RECORDED DATA ▸
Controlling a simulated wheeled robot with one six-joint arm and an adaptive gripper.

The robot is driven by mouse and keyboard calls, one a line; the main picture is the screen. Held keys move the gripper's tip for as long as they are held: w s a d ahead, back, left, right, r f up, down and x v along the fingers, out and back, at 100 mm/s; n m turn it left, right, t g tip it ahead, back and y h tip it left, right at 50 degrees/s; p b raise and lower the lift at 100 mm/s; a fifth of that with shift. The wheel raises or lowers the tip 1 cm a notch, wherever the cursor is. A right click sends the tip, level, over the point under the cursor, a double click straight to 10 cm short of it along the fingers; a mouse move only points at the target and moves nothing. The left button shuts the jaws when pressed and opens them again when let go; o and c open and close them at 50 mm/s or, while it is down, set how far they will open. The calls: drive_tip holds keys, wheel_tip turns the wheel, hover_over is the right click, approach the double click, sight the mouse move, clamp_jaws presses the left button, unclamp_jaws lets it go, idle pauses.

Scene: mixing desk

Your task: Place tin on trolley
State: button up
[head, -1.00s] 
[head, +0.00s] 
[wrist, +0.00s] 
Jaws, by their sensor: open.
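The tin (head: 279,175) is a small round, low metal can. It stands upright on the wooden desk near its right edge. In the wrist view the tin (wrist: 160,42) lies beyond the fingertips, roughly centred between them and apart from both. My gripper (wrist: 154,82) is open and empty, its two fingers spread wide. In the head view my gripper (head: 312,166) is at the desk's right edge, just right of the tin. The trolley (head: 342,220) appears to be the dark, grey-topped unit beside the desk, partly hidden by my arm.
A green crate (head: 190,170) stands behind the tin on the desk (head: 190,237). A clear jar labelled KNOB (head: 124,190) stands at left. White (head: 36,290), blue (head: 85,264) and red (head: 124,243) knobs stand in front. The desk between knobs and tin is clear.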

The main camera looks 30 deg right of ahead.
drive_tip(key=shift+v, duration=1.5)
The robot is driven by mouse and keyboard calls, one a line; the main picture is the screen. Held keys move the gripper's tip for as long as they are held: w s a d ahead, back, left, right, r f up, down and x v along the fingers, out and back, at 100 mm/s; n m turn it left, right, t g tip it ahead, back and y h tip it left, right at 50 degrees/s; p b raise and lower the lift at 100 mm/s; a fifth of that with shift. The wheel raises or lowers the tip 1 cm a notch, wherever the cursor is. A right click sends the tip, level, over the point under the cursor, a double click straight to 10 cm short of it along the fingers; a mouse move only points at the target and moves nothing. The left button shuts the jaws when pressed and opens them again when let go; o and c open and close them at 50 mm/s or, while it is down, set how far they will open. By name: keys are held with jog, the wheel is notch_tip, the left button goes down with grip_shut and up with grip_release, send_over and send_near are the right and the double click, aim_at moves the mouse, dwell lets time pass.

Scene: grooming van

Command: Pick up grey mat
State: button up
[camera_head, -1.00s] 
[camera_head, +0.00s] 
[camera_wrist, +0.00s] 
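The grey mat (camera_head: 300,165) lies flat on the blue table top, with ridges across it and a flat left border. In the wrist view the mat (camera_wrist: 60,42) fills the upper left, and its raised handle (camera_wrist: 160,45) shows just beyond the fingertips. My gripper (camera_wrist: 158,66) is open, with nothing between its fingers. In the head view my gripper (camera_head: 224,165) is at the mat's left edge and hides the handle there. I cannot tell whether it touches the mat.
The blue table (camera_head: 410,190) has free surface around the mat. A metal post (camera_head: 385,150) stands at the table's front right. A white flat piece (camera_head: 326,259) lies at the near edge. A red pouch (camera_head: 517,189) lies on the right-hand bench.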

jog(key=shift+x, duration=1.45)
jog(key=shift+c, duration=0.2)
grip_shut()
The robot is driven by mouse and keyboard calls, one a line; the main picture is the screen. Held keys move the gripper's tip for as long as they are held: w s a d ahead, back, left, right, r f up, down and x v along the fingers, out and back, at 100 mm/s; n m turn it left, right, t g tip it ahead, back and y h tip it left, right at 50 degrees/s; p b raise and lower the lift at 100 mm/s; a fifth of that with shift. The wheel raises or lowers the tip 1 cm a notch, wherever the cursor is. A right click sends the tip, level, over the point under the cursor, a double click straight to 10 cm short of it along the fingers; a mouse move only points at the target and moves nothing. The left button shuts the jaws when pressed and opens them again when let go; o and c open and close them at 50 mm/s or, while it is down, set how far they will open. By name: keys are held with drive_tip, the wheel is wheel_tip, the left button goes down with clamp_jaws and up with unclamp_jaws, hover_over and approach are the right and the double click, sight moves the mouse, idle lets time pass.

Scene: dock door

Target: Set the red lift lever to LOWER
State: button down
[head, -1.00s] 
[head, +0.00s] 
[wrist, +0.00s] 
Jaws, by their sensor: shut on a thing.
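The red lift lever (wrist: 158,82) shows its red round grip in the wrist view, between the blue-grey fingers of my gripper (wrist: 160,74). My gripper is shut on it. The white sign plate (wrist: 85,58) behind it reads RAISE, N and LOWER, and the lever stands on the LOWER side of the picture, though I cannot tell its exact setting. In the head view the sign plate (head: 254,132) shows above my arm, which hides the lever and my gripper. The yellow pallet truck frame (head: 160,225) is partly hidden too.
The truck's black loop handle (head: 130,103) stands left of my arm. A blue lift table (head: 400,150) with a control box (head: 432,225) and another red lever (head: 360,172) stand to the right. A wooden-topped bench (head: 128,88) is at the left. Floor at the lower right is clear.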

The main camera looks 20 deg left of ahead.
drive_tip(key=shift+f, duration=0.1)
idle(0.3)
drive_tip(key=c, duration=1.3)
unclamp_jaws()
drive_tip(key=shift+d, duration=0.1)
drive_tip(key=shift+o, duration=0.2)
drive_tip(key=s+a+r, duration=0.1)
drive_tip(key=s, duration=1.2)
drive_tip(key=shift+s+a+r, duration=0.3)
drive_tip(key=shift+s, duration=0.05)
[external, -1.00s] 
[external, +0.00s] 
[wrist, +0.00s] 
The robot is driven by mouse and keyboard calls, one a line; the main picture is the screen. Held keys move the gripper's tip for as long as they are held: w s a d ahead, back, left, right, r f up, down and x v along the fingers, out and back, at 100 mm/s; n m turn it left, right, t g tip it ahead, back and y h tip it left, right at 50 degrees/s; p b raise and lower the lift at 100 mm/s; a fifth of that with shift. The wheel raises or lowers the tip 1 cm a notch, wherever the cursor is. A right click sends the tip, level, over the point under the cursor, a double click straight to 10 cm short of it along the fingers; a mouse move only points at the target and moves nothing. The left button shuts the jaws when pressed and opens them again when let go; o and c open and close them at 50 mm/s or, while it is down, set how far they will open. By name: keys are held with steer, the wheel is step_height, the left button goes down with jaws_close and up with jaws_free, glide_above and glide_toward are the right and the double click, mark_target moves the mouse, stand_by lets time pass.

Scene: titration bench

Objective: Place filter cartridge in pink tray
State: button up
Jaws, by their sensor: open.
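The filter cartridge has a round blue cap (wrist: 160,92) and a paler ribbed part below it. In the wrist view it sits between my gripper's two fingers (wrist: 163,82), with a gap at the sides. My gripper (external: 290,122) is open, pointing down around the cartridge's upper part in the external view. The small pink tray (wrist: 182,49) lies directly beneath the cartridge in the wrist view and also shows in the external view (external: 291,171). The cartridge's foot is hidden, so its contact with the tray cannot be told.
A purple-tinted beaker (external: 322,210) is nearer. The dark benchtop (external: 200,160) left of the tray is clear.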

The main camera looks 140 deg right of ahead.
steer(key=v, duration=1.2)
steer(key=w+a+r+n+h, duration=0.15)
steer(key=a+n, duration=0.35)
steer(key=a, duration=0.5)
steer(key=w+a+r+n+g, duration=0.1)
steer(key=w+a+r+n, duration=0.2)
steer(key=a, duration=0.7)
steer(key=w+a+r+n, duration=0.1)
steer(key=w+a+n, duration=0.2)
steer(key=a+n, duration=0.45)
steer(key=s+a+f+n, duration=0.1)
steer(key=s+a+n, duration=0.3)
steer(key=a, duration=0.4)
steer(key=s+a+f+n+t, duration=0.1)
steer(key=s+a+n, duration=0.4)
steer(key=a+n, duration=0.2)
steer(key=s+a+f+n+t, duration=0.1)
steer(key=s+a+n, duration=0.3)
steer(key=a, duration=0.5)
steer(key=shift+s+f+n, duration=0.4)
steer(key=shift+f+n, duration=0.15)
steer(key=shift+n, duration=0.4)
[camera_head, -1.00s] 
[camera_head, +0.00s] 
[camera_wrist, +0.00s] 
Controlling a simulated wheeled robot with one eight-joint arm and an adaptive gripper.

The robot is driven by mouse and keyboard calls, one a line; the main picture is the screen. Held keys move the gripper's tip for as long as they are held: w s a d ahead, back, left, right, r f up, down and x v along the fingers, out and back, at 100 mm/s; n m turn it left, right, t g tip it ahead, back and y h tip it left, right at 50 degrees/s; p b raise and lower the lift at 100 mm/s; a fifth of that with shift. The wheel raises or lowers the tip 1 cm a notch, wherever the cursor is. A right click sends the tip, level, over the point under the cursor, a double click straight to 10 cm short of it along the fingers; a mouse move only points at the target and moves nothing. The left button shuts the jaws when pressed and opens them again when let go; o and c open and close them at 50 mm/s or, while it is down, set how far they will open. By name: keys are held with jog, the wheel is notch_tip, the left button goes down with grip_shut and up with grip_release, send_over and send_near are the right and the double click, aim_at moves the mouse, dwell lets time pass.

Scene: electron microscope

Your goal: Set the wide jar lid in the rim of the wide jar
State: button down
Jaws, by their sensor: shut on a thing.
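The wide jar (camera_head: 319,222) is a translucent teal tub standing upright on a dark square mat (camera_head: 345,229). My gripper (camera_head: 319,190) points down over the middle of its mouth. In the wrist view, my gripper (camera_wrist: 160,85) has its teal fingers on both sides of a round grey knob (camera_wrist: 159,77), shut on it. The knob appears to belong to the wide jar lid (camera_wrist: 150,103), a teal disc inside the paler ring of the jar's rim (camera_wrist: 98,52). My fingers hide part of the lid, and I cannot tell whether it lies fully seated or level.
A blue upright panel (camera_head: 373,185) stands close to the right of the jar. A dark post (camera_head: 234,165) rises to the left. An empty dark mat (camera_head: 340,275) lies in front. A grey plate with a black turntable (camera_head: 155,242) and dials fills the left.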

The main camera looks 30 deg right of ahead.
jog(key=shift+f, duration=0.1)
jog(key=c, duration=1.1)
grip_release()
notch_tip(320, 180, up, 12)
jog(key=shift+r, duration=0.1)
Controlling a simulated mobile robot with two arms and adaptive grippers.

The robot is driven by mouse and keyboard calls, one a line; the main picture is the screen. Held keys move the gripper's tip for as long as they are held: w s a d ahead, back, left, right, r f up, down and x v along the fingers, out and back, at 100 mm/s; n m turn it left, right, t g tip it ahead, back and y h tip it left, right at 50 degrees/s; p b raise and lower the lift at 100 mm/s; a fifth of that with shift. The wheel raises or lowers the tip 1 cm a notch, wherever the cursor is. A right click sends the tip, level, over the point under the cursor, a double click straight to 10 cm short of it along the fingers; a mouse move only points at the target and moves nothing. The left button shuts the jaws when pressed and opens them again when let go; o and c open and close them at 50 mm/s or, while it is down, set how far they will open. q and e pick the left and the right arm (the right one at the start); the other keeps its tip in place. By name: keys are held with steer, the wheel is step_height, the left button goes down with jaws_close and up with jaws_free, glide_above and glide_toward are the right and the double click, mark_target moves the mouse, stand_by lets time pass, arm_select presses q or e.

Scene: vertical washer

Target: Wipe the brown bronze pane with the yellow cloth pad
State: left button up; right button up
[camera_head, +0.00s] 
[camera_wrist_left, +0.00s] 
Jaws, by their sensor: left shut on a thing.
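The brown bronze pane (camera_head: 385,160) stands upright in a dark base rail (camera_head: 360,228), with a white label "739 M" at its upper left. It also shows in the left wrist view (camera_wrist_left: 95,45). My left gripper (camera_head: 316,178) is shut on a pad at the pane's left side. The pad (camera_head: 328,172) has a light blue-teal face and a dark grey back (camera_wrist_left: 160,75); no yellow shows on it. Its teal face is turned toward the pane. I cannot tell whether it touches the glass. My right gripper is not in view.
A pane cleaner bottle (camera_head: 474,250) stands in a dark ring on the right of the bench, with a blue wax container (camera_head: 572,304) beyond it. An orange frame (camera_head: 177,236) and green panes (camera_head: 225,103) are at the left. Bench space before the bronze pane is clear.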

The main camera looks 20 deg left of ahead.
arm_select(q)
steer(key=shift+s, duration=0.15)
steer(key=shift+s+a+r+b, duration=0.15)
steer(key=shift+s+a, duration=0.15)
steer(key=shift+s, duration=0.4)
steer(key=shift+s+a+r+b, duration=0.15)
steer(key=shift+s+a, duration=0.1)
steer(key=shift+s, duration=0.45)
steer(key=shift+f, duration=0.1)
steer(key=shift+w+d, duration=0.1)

SHORT PROBLEM ▸ In the listing, find each line with the string "Scene" and copy it.

EXERCISE RESPONSE ▸
Scene: mixing desk
Scene: grooming van
Scene: dock door
Scene: titration bench
Scene: electron microscope
Scene: vertical washer

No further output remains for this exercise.